----- Records supplied

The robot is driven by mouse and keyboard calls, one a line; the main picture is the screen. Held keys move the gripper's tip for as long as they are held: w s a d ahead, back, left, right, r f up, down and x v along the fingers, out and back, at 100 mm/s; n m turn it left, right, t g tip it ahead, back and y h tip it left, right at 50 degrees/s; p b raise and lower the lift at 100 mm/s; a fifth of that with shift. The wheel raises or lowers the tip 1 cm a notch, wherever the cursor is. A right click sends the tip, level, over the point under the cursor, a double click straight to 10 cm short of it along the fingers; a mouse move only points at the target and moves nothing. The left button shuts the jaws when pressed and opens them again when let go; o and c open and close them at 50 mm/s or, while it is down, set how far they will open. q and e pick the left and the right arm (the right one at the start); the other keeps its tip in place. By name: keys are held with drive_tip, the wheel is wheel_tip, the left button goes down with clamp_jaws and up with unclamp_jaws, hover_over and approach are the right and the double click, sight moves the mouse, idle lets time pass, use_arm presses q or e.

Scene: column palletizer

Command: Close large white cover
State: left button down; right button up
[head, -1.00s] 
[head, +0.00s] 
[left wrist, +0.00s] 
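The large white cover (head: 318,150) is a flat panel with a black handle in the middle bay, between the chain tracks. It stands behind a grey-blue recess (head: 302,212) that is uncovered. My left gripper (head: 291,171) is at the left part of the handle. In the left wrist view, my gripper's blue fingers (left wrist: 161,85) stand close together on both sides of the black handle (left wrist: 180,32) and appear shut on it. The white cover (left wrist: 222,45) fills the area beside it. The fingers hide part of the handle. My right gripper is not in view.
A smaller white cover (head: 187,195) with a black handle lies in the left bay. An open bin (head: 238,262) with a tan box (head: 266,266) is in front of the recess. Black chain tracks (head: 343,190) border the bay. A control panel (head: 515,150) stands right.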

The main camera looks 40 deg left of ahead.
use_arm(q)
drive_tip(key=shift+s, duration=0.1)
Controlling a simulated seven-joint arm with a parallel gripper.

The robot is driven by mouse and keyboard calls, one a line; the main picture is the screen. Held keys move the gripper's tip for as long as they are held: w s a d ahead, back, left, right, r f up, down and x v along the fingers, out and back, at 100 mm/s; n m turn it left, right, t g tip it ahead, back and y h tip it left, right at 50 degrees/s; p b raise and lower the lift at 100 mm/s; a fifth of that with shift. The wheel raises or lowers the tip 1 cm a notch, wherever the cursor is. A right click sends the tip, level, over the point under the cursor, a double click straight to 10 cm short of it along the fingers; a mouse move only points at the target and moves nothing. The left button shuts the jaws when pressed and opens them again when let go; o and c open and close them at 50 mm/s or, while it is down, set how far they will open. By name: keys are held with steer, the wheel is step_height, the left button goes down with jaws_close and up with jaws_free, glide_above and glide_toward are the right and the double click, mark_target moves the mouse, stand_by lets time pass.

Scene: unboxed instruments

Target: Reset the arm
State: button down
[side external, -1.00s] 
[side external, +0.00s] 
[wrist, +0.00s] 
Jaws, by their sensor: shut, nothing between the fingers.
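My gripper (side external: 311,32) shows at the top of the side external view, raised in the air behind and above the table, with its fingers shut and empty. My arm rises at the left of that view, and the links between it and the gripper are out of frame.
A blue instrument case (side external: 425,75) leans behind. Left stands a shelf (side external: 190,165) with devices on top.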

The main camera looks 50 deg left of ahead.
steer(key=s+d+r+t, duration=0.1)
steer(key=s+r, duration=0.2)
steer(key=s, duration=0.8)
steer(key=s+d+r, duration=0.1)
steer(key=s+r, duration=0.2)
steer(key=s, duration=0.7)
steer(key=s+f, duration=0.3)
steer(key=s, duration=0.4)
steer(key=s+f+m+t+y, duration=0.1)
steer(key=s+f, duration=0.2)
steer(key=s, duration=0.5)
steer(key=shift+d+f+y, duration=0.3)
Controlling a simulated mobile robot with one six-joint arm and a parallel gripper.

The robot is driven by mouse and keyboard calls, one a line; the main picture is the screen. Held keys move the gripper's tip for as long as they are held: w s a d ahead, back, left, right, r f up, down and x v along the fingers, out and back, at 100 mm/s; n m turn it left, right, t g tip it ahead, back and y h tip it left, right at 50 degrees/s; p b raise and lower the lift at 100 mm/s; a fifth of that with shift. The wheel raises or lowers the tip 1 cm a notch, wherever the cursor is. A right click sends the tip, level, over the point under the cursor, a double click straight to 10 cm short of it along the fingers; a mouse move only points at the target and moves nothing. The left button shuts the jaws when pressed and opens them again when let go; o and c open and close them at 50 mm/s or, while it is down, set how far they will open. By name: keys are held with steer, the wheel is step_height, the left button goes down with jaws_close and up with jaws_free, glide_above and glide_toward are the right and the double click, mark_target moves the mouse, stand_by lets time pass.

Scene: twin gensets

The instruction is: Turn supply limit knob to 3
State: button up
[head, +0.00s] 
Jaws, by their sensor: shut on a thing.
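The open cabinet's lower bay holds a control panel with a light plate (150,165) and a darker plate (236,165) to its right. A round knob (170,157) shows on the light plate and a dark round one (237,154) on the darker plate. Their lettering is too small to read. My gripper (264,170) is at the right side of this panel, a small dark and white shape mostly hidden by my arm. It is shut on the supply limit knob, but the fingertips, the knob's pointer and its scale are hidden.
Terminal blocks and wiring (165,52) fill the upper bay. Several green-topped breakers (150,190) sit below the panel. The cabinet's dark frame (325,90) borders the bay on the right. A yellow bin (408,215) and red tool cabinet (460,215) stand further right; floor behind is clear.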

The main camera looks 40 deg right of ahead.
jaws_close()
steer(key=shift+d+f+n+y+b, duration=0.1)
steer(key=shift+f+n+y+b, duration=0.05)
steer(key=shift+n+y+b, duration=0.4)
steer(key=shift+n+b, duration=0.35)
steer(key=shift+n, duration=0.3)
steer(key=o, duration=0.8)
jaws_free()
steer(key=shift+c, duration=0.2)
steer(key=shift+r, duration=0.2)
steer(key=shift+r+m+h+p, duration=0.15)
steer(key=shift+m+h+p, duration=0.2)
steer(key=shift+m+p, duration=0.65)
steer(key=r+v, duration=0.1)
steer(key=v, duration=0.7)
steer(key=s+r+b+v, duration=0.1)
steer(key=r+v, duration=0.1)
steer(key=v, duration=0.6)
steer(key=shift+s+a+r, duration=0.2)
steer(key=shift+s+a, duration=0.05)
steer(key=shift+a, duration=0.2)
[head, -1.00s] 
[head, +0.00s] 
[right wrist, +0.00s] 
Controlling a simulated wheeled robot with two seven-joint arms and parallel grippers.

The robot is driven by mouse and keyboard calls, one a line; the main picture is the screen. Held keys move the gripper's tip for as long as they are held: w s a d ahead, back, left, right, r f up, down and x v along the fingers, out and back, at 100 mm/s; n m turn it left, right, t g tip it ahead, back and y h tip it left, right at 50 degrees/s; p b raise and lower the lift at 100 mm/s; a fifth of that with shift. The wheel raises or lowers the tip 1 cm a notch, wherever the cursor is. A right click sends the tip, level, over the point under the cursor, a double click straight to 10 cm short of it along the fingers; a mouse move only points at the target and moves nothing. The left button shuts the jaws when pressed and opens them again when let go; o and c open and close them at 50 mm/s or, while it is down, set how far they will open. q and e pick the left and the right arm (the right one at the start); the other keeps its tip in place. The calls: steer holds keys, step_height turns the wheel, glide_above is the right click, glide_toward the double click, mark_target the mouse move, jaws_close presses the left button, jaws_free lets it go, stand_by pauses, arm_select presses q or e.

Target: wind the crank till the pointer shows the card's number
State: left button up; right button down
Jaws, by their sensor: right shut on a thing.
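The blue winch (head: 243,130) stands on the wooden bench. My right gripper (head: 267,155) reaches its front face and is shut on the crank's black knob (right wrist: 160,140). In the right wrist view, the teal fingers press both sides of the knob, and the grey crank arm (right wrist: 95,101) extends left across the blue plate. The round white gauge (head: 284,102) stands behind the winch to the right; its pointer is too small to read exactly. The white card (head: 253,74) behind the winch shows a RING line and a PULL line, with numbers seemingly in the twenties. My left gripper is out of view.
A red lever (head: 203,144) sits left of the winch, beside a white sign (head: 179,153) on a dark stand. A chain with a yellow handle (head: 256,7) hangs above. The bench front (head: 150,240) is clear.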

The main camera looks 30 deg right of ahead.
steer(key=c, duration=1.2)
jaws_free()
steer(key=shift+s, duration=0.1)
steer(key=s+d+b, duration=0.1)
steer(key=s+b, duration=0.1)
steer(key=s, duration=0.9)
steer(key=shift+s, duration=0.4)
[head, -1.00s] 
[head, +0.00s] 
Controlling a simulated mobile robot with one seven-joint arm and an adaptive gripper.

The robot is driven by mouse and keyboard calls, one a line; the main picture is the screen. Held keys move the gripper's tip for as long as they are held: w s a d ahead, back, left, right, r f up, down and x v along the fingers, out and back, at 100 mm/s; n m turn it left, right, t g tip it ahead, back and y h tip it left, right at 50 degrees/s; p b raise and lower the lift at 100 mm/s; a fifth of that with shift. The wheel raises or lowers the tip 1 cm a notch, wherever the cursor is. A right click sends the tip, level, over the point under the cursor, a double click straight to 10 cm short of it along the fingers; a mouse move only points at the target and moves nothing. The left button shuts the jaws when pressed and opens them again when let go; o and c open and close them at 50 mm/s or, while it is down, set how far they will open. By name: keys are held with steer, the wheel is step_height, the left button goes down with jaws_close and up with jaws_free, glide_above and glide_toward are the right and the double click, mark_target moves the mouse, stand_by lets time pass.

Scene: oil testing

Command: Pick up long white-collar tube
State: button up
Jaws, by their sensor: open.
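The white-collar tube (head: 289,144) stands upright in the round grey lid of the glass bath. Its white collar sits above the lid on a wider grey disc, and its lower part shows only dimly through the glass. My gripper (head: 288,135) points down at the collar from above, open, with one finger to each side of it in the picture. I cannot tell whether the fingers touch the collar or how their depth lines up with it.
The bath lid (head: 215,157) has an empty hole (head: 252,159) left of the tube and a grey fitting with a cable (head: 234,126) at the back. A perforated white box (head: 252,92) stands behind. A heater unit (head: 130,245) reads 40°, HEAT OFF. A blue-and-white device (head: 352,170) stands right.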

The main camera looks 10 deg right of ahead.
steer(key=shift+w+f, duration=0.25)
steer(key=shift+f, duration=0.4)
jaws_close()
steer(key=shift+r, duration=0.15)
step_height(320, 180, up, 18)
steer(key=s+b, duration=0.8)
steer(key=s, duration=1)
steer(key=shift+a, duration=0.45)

----------

#### Problem details:
Above are the records; print exactly the lines from the line with "[right wrist, +0.00s]" to the line with "Controlling a simulated wheeled", including both, and nothing else.

#### Response to this task:
[right wrist, +0.00s] 
Controlling a simulated wheeled robot with two seven-joint arms and parallel grippers.

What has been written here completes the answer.